Collected data:
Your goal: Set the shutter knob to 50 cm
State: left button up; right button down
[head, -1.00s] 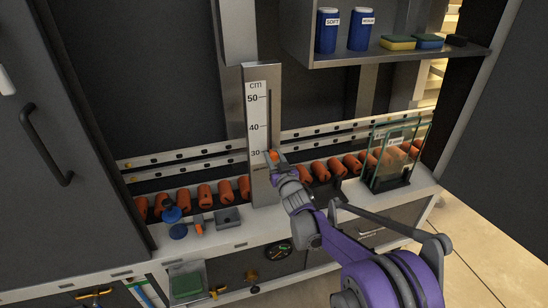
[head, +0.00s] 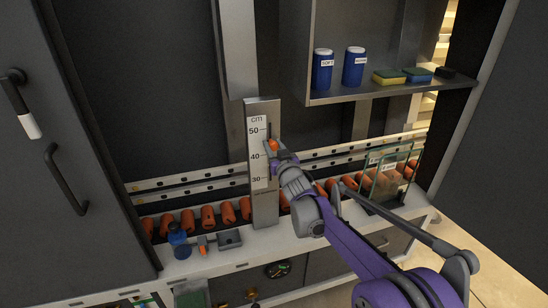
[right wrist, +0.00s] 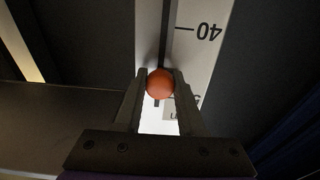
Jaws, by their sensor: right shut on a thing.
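The shutter knob is an orange ball (head: 273,145) on a slot in the upright grey scale post (head: 264,205), marked in cm with 30, 40 and 50. In the head view it sits a little above the 40 mark and below the 50 mark. My right gripper (head: 277,147) is shut on the knob. The right wrist view shows the orange knob (right wrist: 160,84) between the two fingertips (right wrist: 160,88), with the scale (right wrist: 196,62) upside down. The finger partly hides the number beside it. My left gripper is not in view.
A shelf (head: 440,90) with blue bottles (head: 322,70) and sponges (head: 389,77) is at upper right. A row of orange rollers (head: 208,216) runs behind the post's foot. A glass-sided holder (head: 390,178) stands right of my arm. The left has a dark door handle (head: 66,180).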

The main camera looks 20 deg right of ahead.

Work instructions:
Except for the pictures, give all the material above again verbatim.

Final result:
Your goal: Set the shutter knob to 50 cm
State: left button up; right button down
[head, -1.00s] 
[head, +0.00s] 
[right wrist, +0.00s] 
Jaws, by their sensor: right shut on a thing.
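The shutter knob is an orange ball (head: 273,145) on a slot in the upright grey scale post (head: 264,205), marked in cm with 30, 40 and 50. In the head view it sits a little above the 40 mark and below the 50 mark. My right gripper (head: 277,147) is shut on the knob. The right wrist view shows the orange knob (right wrist: 160,84) between the two fingertips (right wrist: 160,88), with the scale (right wrist: 196,62) upside down. The finger partly hides the number beside it. My left gripper is not in view.
A shelf (head: 440,90) with blue bottles (head: 322,70) and sponges (head: 389,77) is at upper right. A row of orange rollers (head: 208,216) runs behind the post's foot. A glass-sided holder (head: 390,178) stands right of my arm. The left has a dark door handle (head: 66,180).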

The main camera looks 20 deg right of ahead.

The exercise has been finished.